The first two - the choice of a vice-presidential candidate and the party convention in Tampa - have come and gone without delivering the bump in support that Romney desperately needed.

With President Barack Obama holding his lead in the polls, that leaves just the final play in that Romney game plan: the three presidential debates.

When the two men walk onto a stage in Denver this week in front of a national television audience expected to exceed 60?million, the stakes could not be higher for the Republican side.

In the words of Newt Gingrich, the former Republican presidential candidate, the 90-minute showdown on Wednesday will be "the most important single event in Mitt Romney's political career".

After weeks of campaign missteps, the former Massachusetts governor is desperate to put the focus back on the country's anaemic economic recovery, for which he was handed ammunition last week by statistics showing American economic growth was even slower than expected.

But the pressure is high for him to land some heavy blows, if not a killer punch.

He has been working for months on his debate preparations at his mansion in New Hampshire, often in hotel rooms during campaign stops and most intensively for three days recently at a friend's home in rural Vermont.

In these mock debates, the role of Mr Obama has been played by Rob Portman, the Ohio senator, a familiar face in Romney's entourage.

He also honed his debating skills during the long onstage encounters with party rivals during the primary battle.

The two camps keep details of their preparations under careful wraps. But Romney has already indicated one line of attack: to portray Obama as a serial distorter.

"I think he's going to say a lot of things that aren't accurate," he said, when asked what he had learnt about Obama as a debater. "I'd be tempted to go back to that wonderful line by Ronald Reagan - 'There you go again'," he added, referring to a withering put-down by the then Republican candidate when President Jimmy Carter attacked him in a 1980 debate.

The tactic was endorsed by Karl Rove, who helped George W Bush prepare for the debates of 2000 and 2004.

"Romney must call out the president," he advised. "That is not so easy. Romney can't call Obama a liar; that's too harsh a word that would backfire.

"Romney must instead set the record straight in a presidential tone - firm, respectful, but not deferential. And a dash of humour is worth its weight in gold. He should deal comprehensively with several of Obama's untruths and, having done so, dismiss the rest as more of the same."

It is a sign of the challenge facing Romney, a candidate often criticised as wooden and with a recent track record of verbal gaffes, that his last great chance for a breakthrough is to out-debate a president who is himself renowned for his oratory.

But the debate format does not particularly suit the president either. He has a tendency to come across as professorial and condescending. And given Obama's lead in the polls, the debate is essentially his to lose.

As the clock counts down to Wednesday evening, both camps are trying to lower expectations.

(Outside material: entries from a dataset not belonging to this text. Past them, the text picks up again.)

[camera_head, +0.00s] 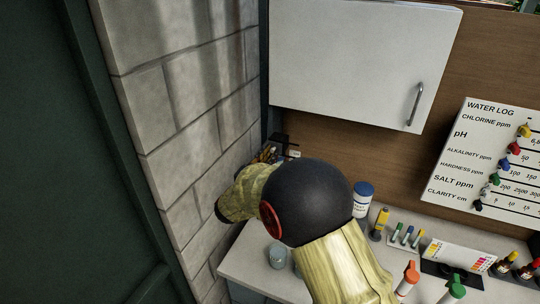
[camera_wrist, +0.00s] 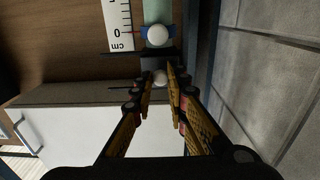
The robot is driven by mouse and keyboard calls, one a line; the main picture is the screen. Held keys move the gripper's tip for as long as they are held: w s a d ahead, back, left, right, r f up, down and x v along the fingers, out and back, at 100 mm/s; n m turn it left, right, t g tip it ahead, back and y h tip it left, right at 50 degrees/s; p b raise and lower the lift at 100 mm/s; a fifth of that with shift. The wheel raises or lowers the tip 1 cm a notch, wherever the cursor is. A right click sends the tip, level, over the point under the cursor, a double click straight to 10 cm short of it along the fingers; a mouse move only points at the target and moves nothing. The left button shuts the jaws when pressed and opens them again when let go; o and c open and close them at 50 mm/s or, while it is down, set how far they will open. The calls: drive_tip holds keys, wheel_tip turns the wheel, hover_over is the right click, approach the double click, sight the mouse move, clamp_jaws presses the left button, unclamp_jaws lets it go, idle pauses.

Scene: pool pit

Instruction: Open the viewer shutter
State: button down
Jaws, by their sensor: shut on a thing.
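In the wrist view my gripper (camera_wrist: 160,84) is shut on a small white knob (camera_wrist: 160,77), one fingertip on each side of it. The knob sits on a dark block or plate (camera_wrist: 152,58), which looks like the viewer shutter. Just above in the picture is a pale green tube (camera_wrist: 157,12) with a blue collar and another white ball (camera_wrist: 157,36). In the head view my gripper (camera_head: 266,154) is partly hidden behind my own arm, by the wall corner. A dark part of the viewer (camera_head: 282,141) shows just past it; the knob is hidden there.
A white wall cabinet (camera_head: 360,60) hangs close above my gripper, and a block wall (camera_head: 185,130) stands close on its left. A white scale strip (camera_wrist: 118,20) is beside the tube. The counter holds a bottle (camera_head: 362,197), vials and markers. A water log board (camera_head: 490,165) is at right.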

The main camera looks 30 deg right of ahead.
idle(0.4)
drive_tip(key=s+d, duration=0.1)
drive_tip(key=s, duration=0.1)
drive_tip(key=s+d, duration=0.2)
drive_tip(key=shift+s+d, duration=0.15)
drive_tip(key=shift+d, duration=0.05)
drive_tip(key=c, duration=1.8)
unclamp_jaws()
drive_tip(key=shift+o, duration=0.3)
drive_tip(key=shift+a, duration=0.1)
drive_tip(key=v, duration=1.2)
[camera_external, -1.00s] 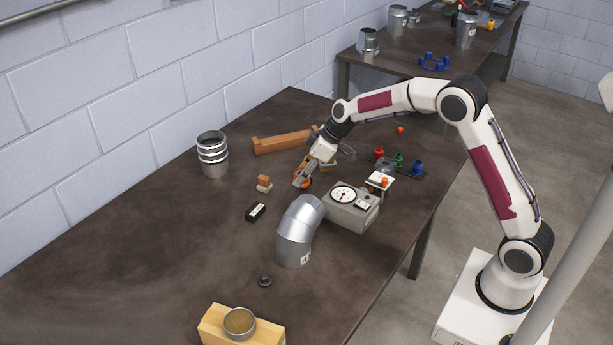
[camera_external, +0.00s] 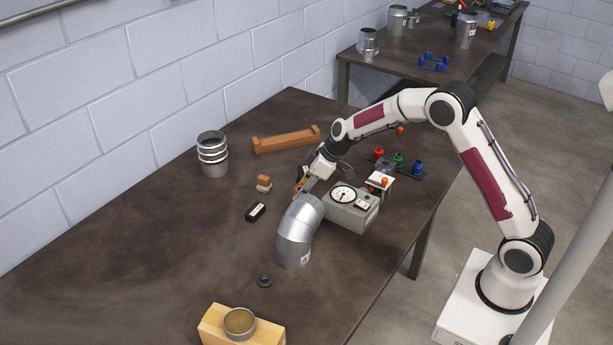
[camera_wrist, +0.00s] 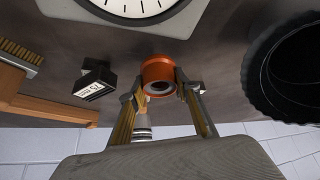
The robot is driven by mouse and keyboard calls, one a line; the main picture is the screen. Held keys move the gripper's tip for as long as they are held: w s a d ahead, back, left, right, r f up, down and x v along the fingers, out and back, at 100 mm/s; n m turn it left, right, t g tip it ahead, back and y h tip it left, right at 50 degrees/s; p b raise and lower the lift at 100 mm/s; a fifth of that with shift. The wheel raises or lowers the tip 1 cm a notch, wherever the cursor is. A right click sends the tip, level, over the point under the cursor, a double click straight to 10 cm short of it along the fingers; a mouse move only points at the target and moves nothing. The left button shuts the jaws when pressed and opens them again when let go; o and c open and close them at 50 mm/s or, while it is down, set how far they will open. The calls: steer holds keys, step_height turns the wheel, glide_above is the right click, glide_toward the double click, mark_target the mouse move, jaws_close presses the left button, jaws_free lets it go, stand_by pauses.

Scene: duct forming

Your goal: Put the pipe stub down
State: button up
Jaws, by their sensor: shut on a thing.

The Romney side sought to portray their candidate as the underdog.

"President Obama is a uniquely gifted speaker, and is widely regarded as one of the most talented political communicators in modern history," wrote Romney special adviser Beth Myers.

But she also took a swipe at the president's possible tactics. "We fully expect a 90-minute attack ad [by Obama] aimed at tearing down his opponent," she added.

Jennifer Psaki, Obama's campaign spokesman, said that the pressures of the day job, including the recent attacks on US embassies in the Middle East, had left the president little time to prepare. But Romney would come better prepared than any candidate in more than half a century, she said.

"The president will have some time to prepare, and he's been doing some studying but it is certainly less than we anticipated," she said. She even predicted that Romney could gain a boost in the polls from the debates.

The Obama camp has carved out time for three afternoons of preparations in Nevada starting today. In a mock debate, John Kerry, the 2004 presidential candidate, will play Romney.

"He'll have less time than we anticipated to sharpen and cut down his tendency to give long, substantive answers," added Miss Psaki.

That is, of course, one way of noting that the president has a tendency to be overly loquacious in answers.

It is all part of the psychological sparring. But the two campaigns know that on the big day, the debates remain the great wild card as the two candidates stand onstage.